Twitterも「髪型がダサい」の意見で溢れている。そこは真似しなくてもよかったのでは…。
あとは本家のチャン・グンウォン役として早乙女太一が演じていた長屋龍河も小物感がすごくて、重要なキャラなのに今後どうなるのかが心配になった。
笑える演出
ドラマ『六本木クラス』はいろいろ笑えるシーンが多かった。
1番笑えたのは、竹内涼真が父親が事故で死んで、葬式で示談書を投げ捨てるときにコケるシーン。
勢い余ってコケたちょっとダサい場面にしか見えない。
あとは、竹内涼真が事故で父を轢き殺した早乙女太一演じる長屋龍河を殴り殺そうとして警察が止めに入るシーン。

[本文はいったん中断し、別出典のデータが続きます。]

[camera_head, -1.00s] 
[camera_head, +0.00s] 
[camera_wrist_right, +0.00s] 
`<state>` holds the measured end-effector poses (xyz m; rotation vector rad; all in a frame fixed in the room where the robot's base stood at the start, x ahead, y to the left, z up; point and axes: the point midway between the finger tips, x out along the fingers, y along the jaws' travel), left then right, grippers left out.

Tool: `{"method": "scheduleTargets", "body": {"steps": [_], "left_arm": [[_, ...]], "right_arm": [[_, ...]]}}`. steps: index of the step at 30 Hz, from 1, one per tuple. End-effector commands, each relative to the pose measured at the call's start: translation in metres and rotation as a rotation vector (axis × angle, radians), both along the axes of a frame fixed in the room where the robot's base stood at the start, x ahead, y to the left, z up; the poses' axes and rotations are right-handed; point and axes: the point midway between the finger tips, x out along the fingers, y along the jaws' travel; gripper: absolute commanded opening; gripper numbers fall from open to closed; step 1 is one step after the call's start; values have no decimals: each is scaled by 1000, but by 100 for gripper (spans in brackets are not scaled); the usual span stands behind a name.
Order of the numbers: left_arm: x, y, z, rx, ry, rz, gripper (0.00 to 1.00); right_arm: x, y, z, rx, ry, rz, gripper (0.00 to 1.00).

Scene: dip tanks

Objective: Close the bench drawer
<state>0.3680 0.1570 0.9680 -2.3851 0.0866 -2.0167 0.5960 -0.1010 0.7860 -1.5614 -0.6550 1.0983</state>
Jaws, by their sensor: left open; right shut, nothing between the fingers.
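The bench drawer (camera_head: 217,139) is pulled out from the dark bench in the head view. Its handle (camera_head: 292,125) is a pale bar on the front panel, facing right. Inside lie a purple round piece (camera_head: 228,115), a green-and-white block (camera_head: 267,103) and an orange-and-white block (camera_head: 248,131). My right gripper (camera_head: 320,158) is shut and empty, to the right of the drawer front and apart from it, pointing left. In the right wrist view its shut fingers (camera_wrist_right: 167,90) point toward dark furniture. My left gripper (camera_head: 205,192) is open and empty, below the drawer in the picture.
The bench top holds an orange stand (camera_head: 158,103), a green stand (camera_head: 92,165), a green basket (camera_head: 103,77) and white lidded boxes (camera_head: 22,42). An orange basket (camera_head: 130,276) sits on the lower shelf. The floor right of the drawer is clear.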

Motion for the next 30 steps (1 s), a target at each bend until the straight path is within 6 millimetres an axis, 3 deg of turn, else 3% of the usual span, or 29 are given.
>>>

刑事役の緒方直人が警告の発砲をすると、ヒロインの新木優子ともう一人の警察も並んで立っていて、まるで「戦隊モノ」の登場シーンのようだった。
緊張感は微塵も感じられない。
ヒロインたちは無言で近づいてきたのか!?
演出が丁寧じゃないと感じてしまった。
ネトフリで本家の梨泰院を見返すと、警察が銃を撃ってからヒロインのクォン・ナラたちが走って近づいてくるという自然な演出になっている。
土下座おじさん香川照之
香川照之の顔面から発せられる狂気はすごい。
しかし相変わらずの土下座おじさんっぷりに「半沢直樹のスピンオフドラマか?!」と笑ってしまった。
土下座の下りは本家・梨泰院にもあり、もともと本家が半沢直樹っぽいので逆輸入といえるだろう。
「土下座といえば香川照之!」という半沢直樹を想起させたいがための安易なキャスティングに見えた。
アングルとか普通すぎない?
会話している登場人物2人をそのまま横から撮りました的な無難なアングルが多いのが気になった。
映像から疾走感やスタイリッシュさは感じられず。
“間”についても、例えば第1話で主人公の父親がスクーターに乗っていて後ろから撥ねられて転がり落ちるシーン。
Netflixで見返してみると『梨泰院クラス』のほうが断然シリアスさや迫力がある。
こちらはアングルだけでなく、カットが切り替わるタイミング・間などの問題だと思う。